● TASK OBJECTIVE:
Quote, please, the line with "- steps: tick", the line with "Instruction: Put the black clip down", and every line between them, exactly and with nothing else.

● Robot control records:
▼

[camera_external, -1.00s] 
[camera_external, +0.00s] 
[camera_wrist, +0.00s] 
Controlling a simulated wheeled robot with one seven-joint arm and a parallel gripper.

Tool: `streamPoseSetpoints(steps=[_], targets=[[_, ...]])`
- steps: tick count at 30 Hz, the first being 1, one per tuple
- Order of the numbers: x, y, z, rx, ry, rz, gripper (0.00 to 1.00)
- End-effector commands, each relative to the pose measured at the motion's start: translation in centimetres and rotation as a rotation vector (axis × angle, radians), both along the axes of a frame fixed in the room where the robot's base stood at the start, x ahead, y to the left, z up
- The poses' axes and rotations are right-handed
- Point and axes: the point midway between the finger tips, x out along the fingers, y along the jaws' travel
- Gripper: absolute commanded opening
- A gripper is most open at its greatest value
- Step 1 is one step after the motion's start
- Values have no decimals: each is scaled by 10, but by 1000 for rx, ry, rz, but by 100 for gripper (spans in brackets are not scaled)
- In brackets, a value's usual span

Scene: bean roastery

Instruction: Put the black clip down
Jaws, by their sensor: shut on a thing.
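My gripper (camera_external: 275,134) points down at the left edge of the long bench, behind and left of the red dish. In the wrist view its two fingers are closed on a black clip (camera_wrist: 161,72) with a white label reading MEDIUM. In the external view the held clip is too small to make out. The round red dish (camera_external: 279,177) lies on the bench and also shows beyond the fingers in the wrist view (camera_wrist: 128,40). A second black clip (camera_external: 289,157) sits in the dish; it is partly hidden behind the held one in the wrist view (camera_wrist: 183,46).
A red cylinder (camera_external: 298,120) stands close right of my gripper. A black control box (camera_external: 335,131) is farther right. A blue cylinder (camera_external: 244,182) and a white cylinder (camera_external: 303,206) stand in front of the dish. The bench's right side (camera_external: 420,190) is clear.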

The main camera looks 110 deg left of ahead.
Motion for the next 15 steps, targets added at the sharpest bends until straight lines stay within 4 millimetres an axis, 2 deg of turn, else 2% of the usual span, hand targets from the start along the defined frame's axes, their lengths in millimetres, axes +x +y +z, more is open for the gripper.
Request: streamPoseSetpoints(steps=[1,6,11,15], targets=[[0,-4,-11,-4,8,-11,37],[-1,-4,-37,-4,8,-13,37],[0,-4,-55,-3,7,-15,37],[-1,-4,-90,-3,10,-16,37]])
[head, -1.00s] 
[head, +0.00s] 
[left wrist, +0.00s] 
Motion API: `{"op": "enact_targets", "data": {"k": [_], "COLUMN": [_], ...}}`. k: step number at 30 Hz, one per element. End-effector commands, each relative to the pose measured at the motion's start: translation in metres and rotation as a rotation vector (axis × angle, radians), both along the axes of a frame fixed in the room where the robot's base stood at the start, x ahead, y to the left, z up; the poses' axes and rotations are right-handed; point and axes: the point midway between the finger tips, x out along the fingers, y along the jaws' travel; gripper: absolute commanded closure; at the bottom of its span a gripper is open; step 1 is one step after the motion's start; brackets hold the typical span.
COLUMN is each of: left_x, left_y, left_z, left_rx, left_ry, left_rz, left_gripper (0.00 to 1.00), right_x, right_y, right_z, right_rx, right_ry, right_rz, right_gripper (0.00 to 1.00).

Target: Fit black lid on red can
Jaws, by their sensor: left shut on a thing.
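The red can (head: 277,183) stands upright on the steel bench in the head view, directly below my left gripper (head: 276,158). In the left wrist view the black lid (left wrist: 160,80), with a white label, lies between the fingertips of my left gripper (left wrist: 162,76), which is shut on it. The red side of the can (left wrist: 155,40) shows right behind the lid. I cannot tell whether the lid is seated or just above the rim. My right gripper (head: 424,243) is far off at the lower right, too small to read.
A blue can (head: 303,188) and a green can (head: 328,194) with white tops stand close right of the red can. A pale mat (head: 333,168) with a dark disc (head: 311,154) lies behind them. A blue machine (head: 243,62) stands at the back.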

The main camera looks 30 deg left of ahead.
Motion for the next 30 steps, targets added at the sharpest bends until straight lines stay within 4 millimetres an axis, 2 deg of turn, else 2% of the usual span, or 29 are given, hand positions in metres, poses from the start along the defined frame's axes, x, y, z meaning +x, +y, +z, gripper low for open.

▲

● COMPLETE OUTPUT:
- steps: tick count at 30 Hz, the first being 1, one per tuple
- Order of the numbers: x, y, z, rx, ry, rz, gripper (0.00 to 1.00)
- End-effector commands, each relative to the pose measured at the motion's start: translation in centimetres and rotation as a rotation vector (axis × angle, radians), both along the axes of a frame fixed in the room where the robot's base stood at the start, x ahead, y to the left, z up
- The poses' axes and rotations are right-handed
- Point and axes: the point midway between the finger tips, x out along the fingers, y along the jaws' travel
- Gripper: absolute commanded opening
- A gripper is most open at its greatest value
- Step 1 is one step after the motion's start
- Values have no decimals: each is scaled by 10, but by 1000 for rx, ry, rz, but by 100 for gripper (spans in brackets are not scaled)
- In brackets, a value's usual span

Scene: bean roastery

Instruction: Put the black clip down

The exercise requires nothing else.